[mod_python] XSLT versus 'traditional' templating

Scott Sanders sanders at apache.org
Fri Aug 20 11:29:08 EDT 2004


On Aug 19, 2004, at 5:18 PM, Byron Ellacott wrote:

> My basic problem here is that there are trivial XSLT fragments that 
> may not be determinable until the entire source document has been 
> read. Consider <xsl:if test="/foo/bar">There is a bar 
> element</xsl:if>.  In this example, a source document may have no bar 
> elements at all, or it may have a bar element as the very last element 
> before closing the root foo element.  An XSLT processor cannot 
> distinguish these cases until the root element has been closed.

On the flip side, it can continue as soon as it sees a bar element. :)

>
> If the bar element appeared earlier in the document, a sufficiently 
> clever XSLT processor could continue processing as soon as that 
> element was encountered, but this falls down when you consider:
>
> <xsl:for-each select="/foo/bar">Another bar found</xsl:for-each>
>
> In this case, processing must be halted until the root element has 
> been closed, since another bar element may be encountered at any time. 
>  Once again, a clever processor could continue processing, storing 
> tree fragments for later use, but it could not output any further 
> elements until it was satisfied that the xsl:for-each had completed.

True

>
> So, I can see how a sufficiently clever XSLT processor could stream 
> output where possible, but this requires the stylesheet author to 
> carefully avoid any construct that would cause output to block.

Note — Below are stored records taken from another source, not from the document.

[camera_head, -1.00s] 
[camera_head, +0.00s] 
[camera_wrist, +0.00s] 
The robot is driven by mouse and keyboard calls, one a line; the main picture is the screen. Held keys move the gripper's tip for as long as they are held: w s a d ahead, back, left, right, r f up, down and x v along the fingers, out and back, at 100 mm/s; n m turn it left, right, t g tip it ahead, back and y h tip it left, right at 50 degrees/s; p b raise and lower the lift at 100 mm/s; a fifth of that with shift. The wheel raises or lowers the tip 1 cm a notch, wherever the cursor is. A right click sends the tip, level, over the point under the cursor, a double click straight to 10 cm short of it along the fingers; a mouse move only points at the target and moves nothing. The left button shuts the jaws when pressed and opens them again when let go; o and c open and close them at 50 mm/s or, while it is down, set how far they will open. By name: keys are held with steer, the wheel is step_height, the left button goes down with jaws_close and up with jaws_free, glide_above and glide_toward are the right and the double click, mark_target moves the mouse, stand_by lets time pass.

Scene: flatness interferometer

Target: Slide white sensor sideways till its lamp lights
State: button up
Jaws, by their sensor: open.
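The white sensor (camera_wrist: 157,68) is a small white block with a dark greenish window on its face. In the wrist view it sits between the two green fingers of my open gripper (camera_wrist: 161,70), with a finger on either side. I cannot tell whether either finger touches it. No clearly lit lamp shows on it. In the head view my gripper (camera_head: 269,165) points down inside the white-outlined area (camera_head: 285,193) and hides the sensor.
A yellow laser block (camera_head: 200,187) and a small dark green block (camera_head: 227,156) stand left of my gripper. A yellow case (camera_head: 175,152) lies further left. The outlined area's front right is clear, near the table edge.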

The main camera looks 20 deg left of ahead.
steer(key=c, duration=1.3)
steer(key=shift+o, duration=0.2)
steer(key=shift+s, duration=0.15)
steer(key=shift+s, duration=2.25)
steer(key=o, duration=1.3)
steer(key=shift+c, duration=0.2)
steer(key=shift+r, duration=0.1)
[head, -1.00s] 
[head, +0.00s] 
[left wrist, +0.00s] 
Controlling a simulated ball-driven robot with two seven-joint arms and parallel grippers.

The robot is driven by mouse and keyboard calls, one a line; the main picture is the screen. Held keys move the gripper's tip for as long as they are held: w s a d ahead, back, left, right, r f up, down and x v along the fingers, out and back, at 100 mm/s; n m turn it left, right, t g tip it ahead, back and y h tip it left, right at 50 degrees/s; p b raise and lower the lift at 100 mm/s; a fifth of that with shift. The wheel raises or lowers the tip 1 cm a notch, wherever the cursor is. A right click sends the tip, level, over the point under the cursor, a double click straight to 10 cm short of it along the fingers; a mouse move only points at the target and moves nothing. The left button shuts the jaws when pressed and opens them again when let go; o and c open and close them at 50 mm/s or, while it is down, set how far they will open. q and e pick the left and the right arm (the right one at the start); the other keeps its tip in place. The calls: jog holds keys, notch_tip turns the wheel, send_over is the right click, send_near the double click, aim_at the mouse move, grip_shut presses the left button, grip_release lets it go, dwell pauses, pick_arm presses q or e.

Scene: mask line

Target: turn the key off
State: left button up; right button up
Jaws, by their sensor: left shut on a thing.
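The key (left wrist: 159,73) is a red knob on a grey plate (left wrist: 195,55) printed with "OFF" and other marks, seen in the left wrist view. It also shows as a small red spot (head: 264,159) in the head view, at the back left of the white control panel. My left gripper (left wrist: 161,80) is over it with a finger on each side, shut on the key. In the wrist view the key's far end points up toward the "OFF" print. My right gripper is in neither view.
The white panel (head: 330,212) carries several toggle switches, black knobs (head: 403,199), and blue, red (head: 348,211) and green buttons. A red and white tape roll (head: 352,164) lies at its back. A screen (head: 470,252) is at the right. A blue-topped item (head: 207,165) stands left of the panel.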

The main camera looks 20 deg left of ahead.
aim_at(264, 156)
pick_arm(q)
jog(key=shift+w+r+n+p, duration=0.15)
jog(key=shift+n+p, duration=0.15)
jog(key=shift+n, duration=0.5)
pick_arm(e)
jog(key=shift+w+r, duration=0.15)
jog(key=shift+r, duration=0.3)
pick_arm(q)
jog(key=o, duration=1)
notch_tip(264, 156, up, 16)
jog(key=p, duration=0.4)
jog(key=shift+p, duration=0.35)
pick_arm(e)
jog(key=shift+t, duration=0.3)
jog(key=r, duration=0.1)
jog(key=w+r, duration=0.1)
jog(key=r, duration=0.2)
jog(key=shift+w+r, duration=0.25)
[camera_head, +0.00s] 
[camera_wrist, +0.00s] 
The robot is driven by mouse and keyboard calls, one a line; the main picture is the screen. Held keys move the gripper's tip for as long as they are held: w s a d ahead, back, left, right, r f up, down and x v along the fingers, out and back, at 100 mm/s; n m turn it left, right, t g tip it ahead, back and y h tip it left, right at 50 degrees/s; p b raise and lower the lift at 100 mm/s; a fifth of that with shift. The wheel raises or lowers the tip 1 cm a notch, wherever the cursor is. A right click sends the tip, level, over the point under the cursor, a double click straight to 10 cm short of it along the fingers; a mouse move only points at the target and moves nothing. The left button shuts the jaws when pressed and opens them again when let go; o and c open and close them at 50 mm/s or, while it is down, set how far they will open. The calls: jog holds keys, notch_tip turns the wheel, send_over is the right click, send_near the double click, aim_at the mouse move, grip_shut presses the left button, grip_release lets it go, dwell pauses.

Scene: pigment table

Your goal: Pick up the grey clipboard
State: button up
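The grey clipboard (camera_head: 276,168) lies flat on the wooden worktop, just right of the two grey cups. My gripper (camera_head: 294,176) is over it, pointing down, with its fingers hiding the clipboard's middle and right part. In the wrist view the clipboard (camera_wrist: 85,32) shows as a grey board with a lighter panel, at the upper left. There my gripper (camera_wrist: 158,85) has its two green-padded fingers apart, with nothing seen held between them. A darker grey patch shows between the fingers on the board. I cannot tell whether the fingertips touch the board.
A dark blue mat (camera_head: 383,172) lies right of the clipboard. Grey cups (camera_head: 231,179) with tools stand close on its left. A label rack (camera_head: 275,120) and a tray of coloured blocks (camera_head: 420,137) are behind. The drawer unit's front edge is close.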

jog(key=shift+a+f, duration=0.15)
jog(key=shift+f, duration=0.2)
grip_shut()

This is true.  Usually though (and this was the case in my app), you 
spit out a bunch of header html without complex expression evaluation), 
so the user starts to see the top of your page.  That's all it takes to 
convice them that the app is fast, and if anything is slow, it's their 
browser.

In places where we were doing complex evaluations, we either moved 
around the xml input to accomodate, or move complexity into a hand 
coded SAX filter above the XSLT processor.

A good XSLT processor will stream whenever it can.  It is up to the 
architect/designer/programmer to allow it to.

> Most notably, any XPath expression used to control transformation that 
> cannot be sufficiently evaluated until the document is fully parsed 
> must be avoided, and for any non-trivial use of XSLT, this is, to say 
> the least, a hard task.

And it can usually be avoided very easily.

>
> If I'm missing something here, please fill me in, because I am in the 
> process of recommending an XML/XSLT approach to web development here 
> at work, and I'd love to strike out the cost to perceived response 
> times associated with a document transformation.

Make sure that XML is going to pay off first, and then XSLT can follow.